‘This program is simply delicious... As with other releases in this series, Howard Shelley plays Hummel with elegance and flair. Much of this music, particularly in the shorter concert works, is very brilliant and highly decorative, but Shelley never makes you feel as though it consists of empty note-spinning. The London Mozart Players accompany sensitively and with aplomb. A good time was clearly had by all, including the engineers, who provide vivid sonics.' ClassicsToday.com
‘Collectors of the series can rest assured that this latest volume fully sustains the high standard already set. Shelley couldn't play a dull or ugly note if his life depended on it, so all those long-spun, mellifluous cantilenas flow with a meltingly lovely tone, and when the music begins to dance and goes into note-overdrive, he makes everything sound vital and compelling, never merely ‘notey'. Judging by the London Mozart Players' devoted and foot-tappingly accurate playing throughout this series, Shelley is also no mean baton-waver. Recommended with the greatest enthusiasm.' The Independent on Sunday
‘All these pieces, plus the purely orchestral variations on the tune of ‘O du lieber Augustin' (which curiously throws in a ‘Turkish' percussion ensemble), are vividly performed by the London Mozart Players, while pianist Howard Shelley throws off Hummel's copious cascades of notes with appropriate panache.' BBC Music Magazine
L'Enchantment d'Oberon, a fantaisie caractéristique for piano and orchestra, was composed in November 1830 as one of a series of compositions to be used in a tour of France and England the following year.
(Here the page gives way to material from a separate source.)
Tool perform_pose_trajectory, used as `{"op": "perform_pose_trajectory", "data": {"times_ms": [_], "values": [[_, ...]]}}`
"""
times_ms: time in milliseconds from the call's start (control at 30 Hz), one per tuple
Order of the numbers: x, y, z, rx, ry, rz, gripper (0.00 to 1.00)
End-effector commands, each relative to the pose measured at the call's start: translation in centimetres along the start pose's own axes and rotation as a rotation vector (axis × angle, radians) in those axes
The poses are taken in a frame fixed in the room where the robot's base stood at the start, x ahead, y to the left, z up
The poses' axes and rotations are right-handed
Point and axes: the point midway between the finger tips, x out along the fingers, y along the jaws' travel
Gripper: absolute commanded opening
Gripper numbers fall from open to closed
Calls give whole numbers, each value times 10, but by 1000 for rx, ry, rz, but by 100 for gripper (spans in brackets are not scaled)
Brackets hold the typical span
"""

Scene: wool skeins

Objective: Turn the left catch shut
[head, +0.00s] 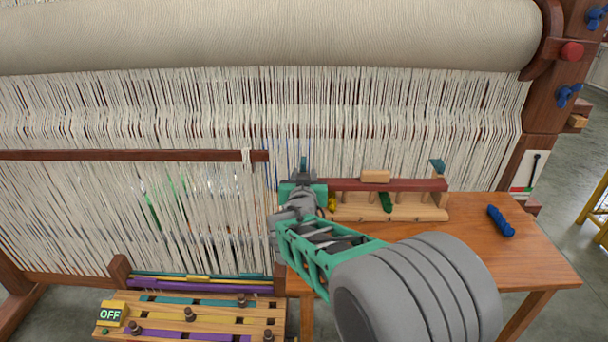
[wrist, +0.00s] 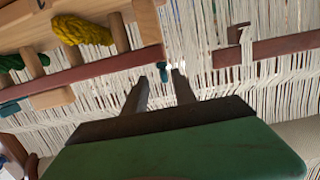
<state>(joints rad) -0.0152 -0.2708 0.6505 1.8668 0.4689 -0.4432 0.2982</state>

It belongs to a class of works whose aim is less the seriousness of the concerto and rather more to be shorter, highly colourful and unfailingly entertaining pieces. Clearly influenced by Weber's opera Oberon, this ‘fantasy' was likely written in tribute to Weber, who had died only three years before. The title and circumstances of the next work, Le retour à Londres, give an interesting insight into the politics of concert-giving in the early nineteenth century. Most virtuoso-composers wrote a ‘return to...' and a ‘farewell to...' when on tour, in the spirit of urban and national flattery. This example was written for Hummel's first grand farewell tour of 1831 and here receives its premiere recording. The Piano Concerto in A major is one of two early piano concertos in that key. Comparison with other works for piano and orchestra from this period would suggest a date of composition near the turn of the century, c.1798, when Hummel was just ending his teens. The concerto is extremely confident and competent for someone of that age and bears testimony to what he absorbed from his principal teacher, Mozart. The form is indeed Mozartian as is the handling of thematic and harmonic material. This is a very restrained Hummel composition, yet in the Rondo finale is reminiscent of Haydn in its popular appeal.